Сейчас даже трудно в это поверить. Потом нас посадили в товарник и привезли на станцию Сурок. В этих лагерях было приблизительно то же самое. Но было единственное отличие. Я никогда не забуду, как нас вывели на переднюю линейку (мы все в своем, домашнем, у нас никакого обмундирования не было) перед светлые очи начальства, вышел человек в шикарной шинели, кожаных перчатках, прекрасной каракулевой шапке и стал нас крыть матерными словами, что мы не солдаты и тра-та-та… Но самое смешное, что у нас, у меня в частности, появилось такое чувство радости. Вот нас ругают, а я рад, потому что я вижу – есть власть, есть кто-то, кто это организовывает, кто не даст, чтобы всю Россию и весь Советский Союз поставили на колени.

Следующим испытанием в этом лагере была еда. Был такой ржавый бак на 7–8 человек примерно. У меня была металлическая ложка, поэтому мне вообще ничего не попадало, пока я не купил за 50 рублей деревянную. Ложку металлическую засунешь – и, пока несешь, с нее все стекает, а деревянной ты успеваешь подцепить и вытащить. В баке была черная вода – тогда я узнал, что такое чечевичная похлебка, – и плавало штук 20 чечевицы. Хлеб возили из Йошкар-Олы на открытых платформах, он замерзал, его пилили пилой. Пайка весила 500 г, но, естественно, доставалось не 500, а 400 г. И она съедалась сразу, в кармане крошилась. В обед давали маленький кусочек тухлого мяса, если ты успеешь… почему-то обязательно тухлого, я не могу понять почему, ведь мороз. Вот так питались.
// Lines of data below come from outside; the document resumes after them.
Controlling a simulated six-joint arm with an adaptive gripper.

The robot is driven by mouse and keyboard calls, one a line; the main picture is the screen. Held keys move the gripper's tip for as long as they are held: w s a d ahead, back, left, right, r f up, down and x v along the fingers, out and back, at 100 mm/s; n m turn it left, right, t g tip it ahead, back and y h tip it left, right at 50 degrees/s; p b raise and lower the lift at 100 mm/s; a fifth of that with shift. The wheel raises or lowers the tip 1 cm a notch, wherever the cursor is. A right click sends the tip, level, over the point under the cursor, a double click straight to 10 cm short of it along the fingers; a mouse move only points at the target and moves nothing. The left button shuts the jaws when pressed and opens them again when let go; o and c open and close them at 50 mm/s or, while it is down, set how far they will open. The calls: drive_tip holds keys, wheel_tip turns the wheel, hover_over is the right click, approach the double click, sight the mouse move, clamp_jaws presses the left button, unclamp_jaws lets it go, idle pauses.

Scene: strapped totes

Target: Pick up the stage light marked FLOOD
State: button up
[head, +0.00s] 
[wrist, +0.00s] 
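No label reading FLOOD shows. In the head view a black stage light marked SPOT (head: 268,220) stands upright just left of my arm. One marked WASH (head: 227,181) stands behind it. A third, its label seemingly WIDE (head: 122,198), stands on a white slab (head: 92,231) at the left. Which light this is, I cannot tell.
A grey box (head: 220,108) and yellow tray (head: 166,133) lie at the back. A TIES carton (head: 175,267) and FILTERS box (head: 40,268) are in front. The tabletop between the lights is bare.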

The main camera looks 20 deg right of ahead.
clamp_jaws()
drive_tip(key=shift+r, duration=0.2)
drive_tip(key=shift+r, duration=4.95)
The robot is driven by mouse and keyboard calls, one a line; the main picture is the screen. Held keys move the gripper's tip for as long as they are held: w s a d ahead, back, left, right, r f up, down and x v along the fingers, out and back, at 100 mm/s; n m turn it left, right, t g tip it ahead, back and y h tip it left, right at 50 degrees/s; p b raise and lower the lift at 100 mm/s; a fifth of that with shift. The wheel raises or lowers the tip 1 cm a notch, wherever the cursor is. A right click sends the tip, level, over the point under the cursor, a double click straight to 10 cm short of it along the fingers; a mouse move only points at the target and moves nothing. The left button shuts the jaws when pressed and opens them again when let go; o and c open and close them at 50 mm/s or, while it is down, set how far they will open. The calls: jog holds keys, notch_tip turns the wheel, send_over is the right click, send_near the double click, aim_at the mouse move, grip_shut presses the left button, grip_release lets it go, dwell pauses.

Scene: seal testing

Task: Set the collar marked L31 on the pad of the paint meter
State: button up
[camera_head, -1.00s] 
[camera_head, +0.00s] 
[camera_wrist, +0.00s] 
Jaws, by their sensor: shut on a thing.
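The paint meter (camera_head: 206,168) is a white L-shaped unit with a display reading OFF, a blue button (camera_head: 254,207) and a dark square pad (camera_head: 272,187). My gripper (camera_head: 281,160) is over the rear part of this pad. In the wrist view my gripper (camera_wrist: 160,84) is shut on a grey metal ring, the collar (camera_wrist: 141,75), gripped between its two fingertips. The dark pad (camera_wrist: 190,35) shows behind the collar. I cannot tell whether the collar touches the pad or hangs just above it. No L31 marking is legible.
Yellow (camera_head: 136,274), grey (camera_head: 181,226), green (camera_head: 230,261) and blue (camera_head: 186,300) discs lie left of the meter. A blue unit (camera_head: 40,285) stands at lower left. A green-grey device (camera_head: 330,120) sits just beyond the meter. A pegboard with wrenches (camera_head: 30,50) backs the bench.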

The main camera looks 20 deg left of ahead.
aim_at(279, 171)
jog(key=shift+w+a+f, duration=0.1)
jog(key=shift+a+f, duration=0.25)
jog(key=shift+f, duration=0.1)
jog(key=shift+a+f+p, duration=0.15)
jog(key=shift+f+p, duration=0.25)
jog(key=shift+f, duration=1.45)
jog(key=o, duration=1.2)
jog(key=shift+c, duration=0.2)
Однажды ночью меня вызвали в штаб. Выяснилось следующее. У меня о последнем месте работы было написано: фотокорреспондент в «Пионерской правде», то есть я умел снимать. А в это время был приказ Жукова: каждый, кто уходил на фронт, должен иметь фотографию. Очень много бойцов нельзя было опознать, красноармейские книжки были без фотографий. И искали по частям людей, которые умеют фотографировать. Меня сделали полковым фотографом.

Это была ужасающая работа. Электричества не было. В день приходилось снимать 500 человек. Пленки надо было проявить, напечатать на дневном свету. Для этого придумали всякие приспособления в виде щитов на окно землянки. Все это происходило в землянке в жуткий мороз. Руки были совершенно невозможные. Смешно сейчас говорить, но это была адская работа.

Короче говоря, я оказался на прекрасном счету, поэтому меня никто никуда не собирался отправлять. Я несколько раз бежал. Меня ловили, но не расстреливали, потому что я недалеко бежал. Сначала я писал рапорты. На рапорты я получал ответ: 10 суток ареста за то, что прошусь на фронт. Мне приходилось иногда ездить в Казань для того, чтобы купить пленку, и в этом случае нам давали поручения. Получил поручения и я: поймать дезертира. Из этой части случалось дезертирство, особенно среди людей, которые близко жили. Я должен был доставить виновного в часть. А в то время был приказ: дезертира расстреливать перед строем в 24 часа, без суда, сразу.

Мне не пришлось долго искать этого дезертира. Я просто пришел по его домашнему адресу, и он был дома. Это был солидный уже мужчина, имевший троих детей, которые здесь же сидели. И жена. Я увидел все это и понял, что я его не арестую. Я понял, что он хотел еще повидать семью. Не думаю, что он всерьез совсем собирался убежать. Я сказал ему: «Вернись сам! Я думаю, что тебя простят в этом случае. Это будет самоволка. 3–4 дня. И тебя, наверное, оставят в живых. А я должен тебя отвести, чтобы тебя расстреляли. Я не буду этого делать».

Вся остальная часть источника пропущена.